● **Short exercise**: Extract the data exactly, missing nothing.

.....

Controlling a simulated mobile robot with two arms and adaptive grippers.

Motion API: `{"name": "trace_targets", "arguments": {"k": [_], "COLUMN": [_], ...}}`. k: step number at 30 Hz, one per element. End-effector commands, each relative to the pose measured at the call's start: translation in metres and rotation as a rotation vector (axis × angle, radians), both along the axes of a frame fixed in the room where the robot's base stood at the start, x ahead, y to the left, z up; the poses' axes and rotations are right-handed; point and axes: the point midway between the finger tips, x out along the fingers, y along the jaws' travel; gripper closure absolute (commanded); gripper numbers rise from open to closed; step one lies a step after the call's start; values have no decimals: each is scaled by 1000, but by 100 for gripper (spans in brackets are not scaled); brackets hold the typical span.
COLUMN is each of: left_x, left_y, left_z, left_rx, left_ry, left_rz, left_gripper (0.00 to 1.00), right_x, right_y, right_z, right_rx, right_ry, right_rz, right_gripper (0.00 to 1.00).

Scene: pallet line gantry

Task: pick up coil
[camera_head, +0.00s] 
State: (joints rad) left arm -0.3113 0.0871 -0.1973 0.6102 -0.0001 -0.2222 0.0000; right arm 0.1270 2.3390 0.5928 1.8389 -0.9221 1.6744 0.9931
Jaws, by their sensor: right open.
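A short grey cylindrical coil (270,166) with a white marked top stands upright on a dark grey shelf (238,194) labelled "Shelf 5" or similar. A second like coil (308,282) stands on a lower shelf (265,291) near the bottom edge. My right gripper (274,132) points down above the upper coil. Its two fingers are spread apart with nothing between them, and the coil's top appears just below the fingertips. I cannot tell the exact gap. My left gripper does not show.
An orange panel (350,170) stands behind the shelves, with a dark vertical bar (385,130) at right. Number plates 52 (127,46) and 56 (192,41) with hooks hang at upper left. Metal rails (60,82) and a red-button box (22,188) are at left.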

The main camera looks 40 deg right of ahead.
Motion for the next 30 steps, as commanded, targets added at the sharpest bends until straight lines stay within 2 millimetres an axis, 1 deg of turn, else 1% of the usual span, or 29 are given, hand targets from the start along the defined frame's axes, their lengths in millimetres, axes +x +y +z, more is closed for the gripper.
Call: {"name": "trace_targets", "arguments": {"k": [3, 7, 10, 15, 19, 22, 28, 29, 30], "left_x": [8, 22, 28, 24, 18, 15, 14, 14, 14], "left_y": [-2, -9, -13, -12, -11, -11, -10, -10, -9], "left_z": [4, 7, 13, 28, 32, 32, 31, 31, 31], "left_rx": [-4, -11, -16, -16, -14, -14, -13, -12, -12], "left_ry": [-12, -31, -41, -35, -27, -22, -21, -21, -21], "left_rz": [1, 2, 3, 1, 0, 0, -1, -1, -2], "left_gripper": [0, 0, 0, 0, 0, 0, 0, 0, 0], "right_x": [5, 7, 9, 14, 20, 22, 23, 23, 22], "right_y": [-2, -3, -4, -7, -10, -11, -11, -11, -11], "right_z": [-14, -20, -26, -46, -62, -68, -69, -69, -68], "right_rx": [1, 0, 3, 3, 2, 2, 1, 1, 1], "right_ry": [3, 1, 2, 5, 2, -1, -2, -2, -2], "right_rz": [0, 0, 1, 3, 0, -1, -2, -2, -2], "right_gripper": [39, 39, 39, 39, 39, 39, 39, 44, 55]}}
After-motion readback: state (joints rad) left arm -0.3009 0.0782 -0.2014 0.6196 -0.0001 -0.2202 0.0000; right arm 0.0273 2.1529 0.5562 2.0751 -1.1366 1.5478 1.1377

.....

● **Answer to the problem**:
Controlling a simulated mobile robot with two arms and adaptive grippers.

Motion API: `{"name": "trace_targets", "arguments": {"k": [_], "COLUMN": [_], ...}}`. k: step number at 30 Hz, one per element. End-effector commands, each relative to the pose measured at the call's start: translation in metres and rotation as a rotation vector (axis × angle, radians), both along the axes of a frame fixed in the room where the robot's base stood at the start, x ahead, y to the left, z up; the poses' axes and rotations are right-handed; point and axes: the point midway between the finger tips, x out along the fingers, y along the jaws' travel; gripper closure absolute (commanded); gripper numbers rise from open to closed; step one lies a step after the call's start; values have no decimals: each is scaled by 1000, but by 100 for gripper (spans in brackets are not scaled); brackets hold the typical span.
COLUMN is each of: left_x, left_y, left_z, left_rx, left_ry, left_rz, left_gripper (0.00 to 1.00), right_x, right_y, right_z, right_rx, right_ry, right_rz, right_gripper (0.00 to 1.00).

Scene: pallet line gantry

Task: pick up coil
[camera_head, +0.00s] 
State: (joints rad) left arm -0.3113 0.0871 -0.1973 0.6102 -0.0001 -0.2222 0.0000; right arm 0.1270 2.3390 0.5928 1.8389 -0.9221 1.6744 0.9931
Jaws, by their sensor: right open.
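A short grey cylindrical coil (270,166) with a white marked top stands upright on a dark grey shelf (238,194) labelled "Shelf 5" or similar. A second like coil (308,282) stands on a lower shelf (265,291) near the bottom edge. My right gripper (274,132) points down above the upper coil. Its two fingers are spread apart with nothing between them, and the coil's top appears just below the fingertips. I cannot tell the exact gap. My left gripper does not show.
An orange panel (350,170) stands behind the shelves, with a dark vertical bar (385,130) at right. Number plates 52 (127,46) and 56 (192,41) with hooks hang at upper left. Metal rails (60,82) and a red-button box (22,188) are at left.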

The main camera looks 40 deg right of ahead.
Motion for the next 30 steps, as commanded, targets added at the sharpest bends until straight lines stay within 2 millimetres an axis, 1 deg of turn, else 1% of the usual span, or 29 are given, hand targets from the start along the defined frame's axes, their lengths in millimetres, axes +x +y +z, more is closed for the gripper.
Call: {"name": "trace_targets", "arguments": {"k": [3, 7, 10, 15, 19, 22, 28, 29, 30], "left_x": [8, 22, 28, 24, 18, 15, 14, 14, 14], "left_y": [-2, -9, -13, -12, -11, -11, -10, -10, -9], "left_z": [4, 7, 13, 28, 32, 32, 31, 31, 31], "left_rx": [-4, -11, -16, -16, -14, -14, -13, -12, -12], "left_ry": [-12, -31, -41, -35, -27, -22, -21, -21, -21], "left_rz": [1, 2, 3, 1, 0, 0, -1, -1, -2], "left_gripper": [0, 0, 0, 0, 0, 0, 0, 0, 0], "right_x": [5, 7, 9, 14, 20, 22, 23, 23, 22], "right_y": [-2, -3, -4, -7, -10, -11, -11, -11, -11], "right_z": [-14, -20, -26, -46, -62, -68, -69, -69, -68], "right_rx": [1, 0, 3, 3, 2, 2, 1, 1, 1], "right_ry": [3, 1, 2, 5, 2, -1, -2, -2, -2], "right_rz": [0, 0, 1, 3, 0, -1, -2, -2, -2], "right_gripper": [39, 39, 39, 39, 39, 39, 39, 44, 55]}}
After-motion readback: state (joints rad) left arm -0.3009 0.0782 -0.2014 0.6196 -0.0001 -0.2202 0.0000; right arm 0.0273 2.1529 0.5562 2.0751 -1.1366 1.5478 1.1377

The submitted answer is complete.